CL: Natürlich, ohne Grenzen gibt es keine Freiheit. Ansonsten bedeutet Freiheit ja gewissermaßen „vogelfrei“ — frei zum Abschuss. Was ist daran frei? Für mich hat die ‚West Side Story‘ die Aufgabe, Menschlichkeit zu vermitteln. Deshalb stellt sie dar, wie man mit Menschen nicht umgehen sollte. Daneben zeigt sie Arbeitslosigkeit, die Jugend, die auf der Straße rumhängt, weil sie keine Arbeit hat und keine bekommen kann, weil einfach keine Arbeit da ist. Dann schließen sich die Jugendlichen irgendwelchen rechten Gesinnungen an. Im Endeffekt sind die Jets und die Sharks nichts anderes, die einander die Köpfe einhauen. Beide sind absolut extreme Gruppierungen. In diesem Jugendgang-Bild — jetzt auf heute bezogen — haben wir die ganzen Aufmärsche von linken oder rechten Autonomen.

'Maria' Carsten Lepper als 'Tony'  Foto: Nilz Böhme

‚Maria‘ Carsten Lepper als ‚Tony‘
Foto: Nilz Böhme

MC24: Sie haben ganz früh in Ihrer Karriere schon einmal die ‚West Side Story‘ gespielt. War es für Sie eine Wiederbegegnung?

CL: Nein, eine Wiederbegegnung würde ich es nicht nennen. Das war 1997 auf einer Freilichtbühne in Coesfeld in einer Amateurproduktion. Damals bin ich kurzfristig eingesprungen, weil der ‚Tony‘, Jan Ammann, ausgefallen ist. Ich musste die Rolle innherhalb von drei Wochen einstudieren oder besser — man hat mich einstudiert (lacht). Das kann man nicht vergleichen. Man wird da hineingeworfen und Hauptsache, man kann seinen Text. Von einem Erarbeiten der Rolle — wie jetzt mit Andreas Gergen und Christian Struppeck — kann nicht die Rede sein. Das Stück war übrigens damals auch in Deutsch, aber in der alten Übersetzung von Marcel Prawy, die mit der heutigen Fassung von Nico Rabenald und Frank Thannhäuser nichts mehr zu tun hat. Das Wort „Heut Nacht“ ist mit das einzige, was in der neuen Übersetzung, die ich sehr gelungen finde, noch gleich ist.

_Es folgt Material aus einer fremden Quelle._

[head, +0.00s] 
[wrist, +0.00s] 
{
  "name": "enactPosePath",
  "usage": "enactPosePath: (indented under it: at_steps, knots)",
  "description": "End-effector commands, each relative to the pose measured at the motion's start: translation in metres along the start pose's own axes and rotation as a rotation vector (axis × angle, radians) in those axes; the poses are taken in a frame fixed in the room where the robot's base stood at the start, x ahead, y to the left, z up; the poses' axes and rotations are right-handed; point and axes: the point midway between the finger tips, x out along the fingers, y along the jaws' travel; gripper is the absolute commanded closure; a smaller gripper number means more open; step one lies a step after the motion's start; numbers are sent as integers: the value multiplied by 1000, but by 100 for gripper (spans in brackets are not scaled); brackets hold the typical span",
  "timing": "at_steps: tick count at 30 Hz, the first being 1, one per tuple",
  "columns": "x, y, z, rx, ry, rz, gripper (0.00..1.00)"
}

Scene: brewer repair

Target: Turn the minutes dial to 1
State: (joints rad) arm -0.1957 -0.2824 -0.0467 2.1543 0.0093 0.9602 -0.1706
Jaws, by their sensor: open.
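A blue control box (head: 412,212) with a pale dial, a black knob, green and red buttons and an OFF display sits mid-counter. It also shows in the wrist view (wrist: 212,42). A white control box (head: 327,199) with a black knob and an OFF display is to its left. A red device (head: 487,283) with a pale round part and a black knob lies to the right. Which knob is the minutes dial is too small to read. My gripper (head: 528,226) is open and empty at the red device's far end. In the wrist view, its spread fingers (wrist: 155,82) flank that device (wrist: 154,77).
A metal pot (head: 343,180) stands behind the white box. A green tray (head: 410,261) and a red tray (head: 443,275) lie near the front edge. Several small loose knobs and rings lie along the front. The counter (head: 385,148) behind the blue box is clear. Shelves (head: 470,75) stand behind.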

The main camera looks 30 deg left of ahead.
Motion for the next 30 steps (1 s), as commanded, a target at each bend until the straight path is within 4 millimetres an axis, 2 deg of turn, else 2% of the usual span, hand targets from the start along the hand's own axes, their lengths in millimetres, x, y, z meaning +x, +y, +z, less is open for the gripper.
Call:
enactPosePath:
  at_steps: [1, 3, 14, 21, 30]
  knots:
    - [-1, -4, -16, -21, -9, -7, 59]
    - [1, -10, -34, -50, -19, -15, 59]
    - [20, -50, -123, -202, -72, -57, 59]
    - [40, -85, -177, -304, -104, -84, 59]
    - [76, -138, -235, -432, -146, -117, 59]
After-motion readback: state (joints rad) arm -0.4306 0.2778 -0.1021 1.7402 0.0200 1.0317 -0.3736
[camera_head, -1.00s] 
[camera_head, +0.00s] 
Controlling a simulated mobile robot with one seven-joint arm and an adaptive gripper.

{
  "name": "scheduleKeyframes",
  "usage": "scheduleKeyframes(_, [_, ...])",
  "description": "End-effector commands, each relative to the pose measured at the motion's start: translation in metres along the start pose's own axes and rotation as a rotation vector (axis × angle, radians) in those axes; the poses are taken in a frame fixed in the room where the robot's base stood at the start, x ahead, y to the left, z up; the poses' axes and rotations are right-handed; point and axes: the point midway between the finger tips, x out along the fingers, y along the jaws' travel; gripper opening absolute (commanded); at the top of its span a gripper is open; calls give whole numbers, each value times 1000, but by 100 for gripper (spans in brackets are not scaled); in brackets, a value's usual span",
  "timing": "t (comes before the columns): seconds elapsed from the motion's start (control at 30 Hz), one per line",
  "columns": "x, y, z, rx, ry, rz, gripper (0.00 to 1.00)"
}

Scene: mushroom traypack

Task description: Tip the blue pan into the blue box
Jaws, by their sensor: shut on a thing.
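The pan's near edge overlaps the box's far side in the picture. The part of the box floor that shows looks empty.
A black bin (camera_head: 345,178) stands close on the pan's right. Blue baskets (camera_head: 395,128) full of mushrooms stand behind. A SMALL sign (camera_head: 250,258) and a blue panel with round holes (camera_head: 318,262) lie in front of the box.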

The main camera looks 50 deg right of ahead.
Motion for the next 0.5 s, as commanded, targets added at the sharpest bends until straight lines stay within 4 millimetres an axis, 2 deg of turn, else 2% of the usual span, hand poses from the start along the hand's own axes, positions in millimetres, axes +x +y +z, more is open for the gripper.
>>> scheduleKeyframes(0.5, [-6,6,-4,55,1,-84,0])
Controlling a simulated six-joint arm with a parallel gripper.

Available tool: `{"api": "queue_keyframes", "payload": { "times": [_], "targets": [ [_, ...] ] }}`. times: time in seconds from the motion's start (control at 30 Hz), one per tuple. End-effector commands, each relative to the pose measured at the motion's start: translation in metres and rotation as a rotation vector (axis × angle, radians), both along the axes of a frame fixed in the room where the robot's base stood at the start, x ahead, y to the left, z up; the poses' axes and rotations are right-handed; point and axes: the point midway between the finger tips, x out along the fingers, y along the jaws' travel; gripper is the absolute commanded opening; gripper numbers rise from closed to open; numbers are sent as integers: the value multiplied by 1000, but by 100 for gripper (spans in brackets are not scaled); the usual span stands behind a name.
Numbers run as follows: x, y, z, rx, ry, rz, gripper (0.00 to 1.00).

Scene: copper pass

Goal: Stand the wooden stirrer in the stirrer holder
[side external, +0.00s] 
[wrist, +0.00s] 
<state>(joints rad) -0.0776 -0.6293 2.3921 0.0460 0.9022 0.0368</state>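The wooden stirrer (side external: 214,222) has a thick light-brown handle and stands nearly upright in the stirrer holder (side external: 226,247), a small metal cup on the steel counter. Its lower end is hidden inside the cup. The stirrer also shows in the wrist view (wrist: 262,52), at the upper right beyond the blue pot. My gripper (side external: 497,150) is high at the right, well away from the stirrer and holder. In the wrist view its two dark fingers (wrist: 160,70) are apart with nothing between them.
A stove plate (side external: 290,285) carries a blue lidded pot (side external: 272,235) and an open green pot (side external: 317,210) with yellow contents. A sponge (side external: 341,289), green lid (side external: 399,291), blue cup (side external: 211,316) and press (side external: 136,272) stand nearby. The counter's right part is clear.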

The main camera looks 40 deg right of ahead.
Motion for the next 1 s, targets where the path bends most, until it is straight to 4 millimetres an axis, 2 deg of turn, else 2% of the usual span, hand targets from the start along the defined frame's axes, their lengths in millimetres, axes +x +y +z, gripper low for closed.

MC24: Wie würden Sie den ‚Tony‘ in dieser Inszenierung charakterisieren?

CL: Habe ich heute Abend so schlecht gespielt? (lacht). Eines finde ich ganz wichtig: Er ist ein ehemaliger Jet. Im Grunde ist er immer noch einer von denen, sonst würde er sich dem Faustkampf mit Bernardo nicht stellen. Spätestens da merkt man es. Sicher, er denkt: Okay, wir machen einen Faustkampf, dann bekomme ich vielleicht ein blaues Auge und er auch, aber das war’s. Am Ende wissen wir dann, wer der Stärkere ist. Tony ist immer noch ein Jet, aber eigentlich will er es nicht mehr sein. Ich denke, von allen ist Tony der Erwachsenste, der Reifste. Er ist ein Teenager, der sagt: „Ich will mit den Jungs nicht mehr auf der Straße abhängen, sondern eine Lehre machen, mir für die Zukunft etwas aufbauen.“ Er hat einfach das Gefühl, dass irgendetwas Tolles auf ihn wartet — irgendwas vor der Tür steht und er sie nur öffnen muss. Als er von diesem Irgendwas in dem Song Something’s Coming singt, kann das etwas Berufliches, aber auch etwas ganz anderes meinen. Das muss nichts mit Liebe zu tun haben.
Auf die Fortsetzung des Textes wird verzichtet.